Concurrency control (CC) algorithms are important in modern transactional databases, as they enable high performance by executing transactions concurrently while ensuring correctness. However, state-of-the-art CC algorithms struggle to perform well across diverse workloads, and most do not consider workload drifts. In this paper, we propose NeurCC, a novel learned concurrency control algorithm that achieves high performance across diverse workloads. The algorithm is quick to optimize, making it robust against dynamic workloads. It learns a function that captures a large number of design choices from existing CC algorithms. The function is implemented as an efficient in-database lookup table that maps database states to concurrency control actions. The learning process is based on a combination of Bayesian optimization and a novel graph reduction search algorithm, which converges quickly to a function that achieves high transaction throughput. We compare NeurCC against five state-of-the-art CC algorithms and show that it consistently outperforms the baselines both in transaction throughput and in optimization time.
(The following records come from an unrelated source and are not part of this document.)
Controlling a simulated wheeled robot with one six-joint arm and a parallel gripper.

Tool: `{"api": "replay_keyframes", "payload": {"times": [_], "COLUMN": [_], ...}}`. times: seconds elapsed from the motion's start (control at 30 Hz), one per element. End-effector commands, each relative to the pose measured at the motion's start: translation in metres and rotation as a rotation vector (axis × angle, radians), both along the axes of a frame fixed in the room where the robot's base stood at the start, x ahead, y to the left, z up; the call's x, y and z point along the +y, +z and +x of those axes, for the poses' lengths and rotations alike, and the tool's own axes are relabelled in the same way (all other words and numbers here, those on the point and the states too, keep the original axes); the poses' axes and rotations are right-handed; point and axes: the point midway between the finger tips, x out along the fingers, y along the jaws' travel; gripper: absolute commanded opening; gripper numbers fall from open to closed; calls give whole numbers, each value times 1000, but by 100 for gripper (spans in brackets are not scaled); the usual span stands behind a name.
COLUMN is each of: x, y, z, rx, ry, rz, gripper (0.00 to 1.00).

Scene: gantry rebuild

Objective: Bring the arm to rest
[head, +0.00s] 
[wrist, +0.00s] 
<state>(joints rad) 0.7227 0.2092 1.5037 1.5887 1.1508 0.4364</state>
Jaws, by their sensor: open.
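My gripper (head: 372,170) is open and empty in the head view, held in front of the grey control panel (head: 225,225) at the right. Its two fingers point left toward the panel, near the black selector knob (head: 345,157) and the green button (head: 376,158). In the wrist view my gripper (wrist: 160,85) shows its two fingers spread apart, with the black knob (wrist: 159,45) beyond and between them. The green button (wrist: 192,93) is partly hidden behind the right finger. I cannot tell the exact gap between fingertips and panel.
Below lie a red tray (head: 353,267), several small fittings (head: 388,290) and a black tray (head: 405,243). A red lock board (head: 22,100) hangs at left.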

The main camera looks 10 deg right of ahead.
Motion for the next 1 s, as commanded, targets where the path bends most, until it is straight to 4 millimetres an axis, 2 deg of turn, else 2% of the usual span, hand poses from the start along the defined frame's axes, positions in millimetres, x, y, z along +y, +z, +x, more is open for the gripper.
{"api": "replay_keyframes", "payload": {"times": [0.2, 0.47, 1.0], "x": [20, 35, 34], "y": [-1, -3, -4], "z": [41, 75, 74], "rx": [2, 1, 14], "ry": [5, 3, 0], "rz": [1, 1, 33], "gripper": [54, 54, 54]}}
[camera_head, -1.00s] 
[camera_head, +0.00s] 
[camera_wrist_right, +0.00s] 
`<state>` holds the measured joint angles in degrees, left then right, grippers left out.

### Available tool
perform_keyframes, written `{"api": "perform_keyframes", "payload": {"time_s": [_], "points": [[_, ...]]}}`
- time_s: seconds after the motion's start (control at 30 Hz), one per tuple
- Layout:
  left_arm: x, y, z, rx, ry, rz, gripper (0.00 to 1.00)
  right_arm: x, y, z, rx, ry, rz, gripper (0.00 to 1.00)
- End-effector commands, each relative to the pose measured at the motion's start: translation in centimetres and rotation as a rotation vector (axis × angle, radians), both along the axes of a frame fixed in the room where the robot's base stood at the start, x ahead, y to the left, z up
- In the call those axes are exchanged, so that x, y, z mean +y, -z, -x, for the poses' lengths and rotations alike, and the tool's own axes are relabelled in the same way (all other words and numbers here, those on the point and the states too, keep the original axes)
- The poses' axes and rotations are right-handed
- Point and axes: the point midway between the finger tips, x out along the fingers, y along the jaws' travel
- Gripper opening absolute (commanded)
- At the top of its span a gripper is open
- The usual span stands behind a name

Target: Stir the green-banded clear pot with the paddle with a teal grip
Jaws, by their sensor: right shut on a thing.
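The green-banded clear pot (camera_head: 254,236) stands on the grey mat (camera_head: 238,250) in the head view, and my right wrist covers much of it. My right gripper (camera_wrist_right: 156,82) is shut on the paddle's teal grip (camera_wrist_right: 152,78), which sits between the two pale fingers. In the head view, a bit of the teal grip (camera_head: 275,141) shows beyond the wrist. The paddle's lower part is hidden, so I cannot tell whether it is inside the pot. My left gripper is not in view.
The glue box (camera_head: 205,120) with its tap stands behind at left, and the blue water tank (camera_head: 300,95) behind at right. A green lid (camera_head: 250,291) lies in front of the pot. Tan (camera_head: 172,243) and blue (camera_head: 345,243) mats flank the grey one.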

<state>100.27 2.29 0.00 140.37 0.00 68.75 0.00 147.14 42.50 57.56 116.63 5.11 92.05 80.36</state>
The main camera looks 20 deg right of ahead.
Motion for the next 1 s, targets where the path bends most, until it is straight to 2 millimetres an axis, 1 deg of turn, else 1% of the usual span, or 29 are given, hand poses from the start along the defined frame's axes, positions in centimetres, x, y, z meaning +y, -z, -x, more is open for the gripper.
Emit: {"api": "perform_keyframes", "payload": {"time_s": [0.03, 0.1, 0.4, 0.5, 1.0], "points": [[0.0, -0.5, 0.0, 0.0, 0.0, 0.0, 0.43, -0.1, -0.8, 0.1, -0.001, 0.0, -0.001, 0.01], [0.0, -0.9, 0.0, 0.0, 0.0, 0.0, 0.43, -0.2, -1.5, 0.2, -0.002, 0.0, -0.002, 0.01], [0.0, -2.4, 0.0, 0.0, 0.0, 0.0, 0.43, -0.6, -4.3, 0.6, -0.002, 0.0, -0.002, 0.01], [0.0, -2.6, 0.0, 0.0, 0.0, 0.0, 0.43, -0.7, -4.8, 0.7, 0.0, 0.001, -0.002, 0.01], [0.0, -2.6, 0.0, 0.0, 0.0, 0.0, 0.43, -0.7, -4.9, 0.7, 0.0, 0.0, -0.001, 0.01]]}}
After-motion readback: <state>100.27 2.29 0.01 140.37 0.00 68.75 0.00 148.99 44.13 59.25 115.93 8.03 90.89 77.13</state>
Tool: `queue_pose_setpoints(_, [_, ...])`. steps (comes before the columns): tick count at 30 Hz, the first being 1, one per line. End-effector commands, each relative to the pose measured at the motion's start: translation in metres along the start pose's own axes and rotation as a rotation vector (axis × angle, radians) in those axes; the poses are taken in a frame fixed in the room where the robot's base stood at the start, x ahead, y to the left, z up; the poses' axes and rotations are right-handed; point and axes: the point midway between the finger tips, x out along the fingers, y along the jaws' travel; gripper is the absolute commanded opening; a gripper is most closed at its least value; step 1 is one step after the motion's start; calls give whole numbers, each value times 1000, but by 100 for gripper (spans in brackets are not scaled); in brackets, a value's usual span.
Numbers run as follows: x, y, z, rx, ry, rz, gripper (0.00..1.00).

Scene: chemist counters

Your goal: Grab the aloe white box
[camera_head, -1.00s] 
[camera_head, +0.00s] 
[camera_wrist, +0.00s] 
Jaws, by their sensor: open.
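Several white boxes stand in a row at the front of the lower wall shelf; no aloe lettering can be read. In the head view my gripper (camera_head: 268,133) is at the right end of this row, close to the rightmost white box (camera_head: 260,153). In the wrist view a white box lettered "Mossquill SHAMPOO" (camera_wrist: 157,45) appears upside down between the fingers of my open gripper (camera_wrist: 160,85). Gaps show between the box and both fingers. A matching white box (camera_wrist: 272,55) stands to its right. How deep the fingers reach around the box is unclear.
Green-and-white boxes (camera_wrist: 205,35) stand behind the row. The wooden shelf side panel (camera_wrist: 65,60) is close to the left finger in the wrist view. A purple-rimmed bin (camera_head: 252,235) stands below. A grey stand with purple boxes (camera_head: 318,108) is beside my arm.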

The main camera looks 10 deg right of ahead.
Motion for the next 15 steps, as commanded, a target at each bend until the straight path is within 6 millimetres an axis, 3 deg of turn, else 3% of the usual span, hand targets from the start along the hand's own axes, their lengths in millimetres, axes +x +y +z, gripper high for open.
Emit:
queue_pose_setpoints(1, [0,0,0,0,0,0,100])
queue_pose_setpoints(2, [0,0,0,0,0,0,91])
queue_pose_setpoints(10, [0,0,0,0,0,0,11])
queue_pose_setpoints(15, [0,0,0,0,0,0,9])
翻译：并发控制（CC）算法在现代事务数据库中至关重要，它们通过并发执行事务在确保正确性的同时实现高性能。然而，最先进的CC算法难以在多样化工作负载下均表现优异，且大多未考虑工作负载漂移。本文提出NeurCC，一种新颖的基于学习的并发控制算法，能够在多样化工作负载下实现高性能。该算法优化迅速，对动态工作负载具有鲁棒性。它学习一个函数，该函数从现有CC算法中捕获大量设计选择。该函数以高效的数据库内查找表形式实现，将数据库状态映射至并发控制操作。学习过程基于贝叶斯优化与一种新颖的图约简搜索算法的结合，能够快速收敛至实现高事务吞吐量的函数。我们将NeurCC与五种最先进的CC算法进行比较，结果表明其在事务吞吐量和优化时间上均持续优于基线方法。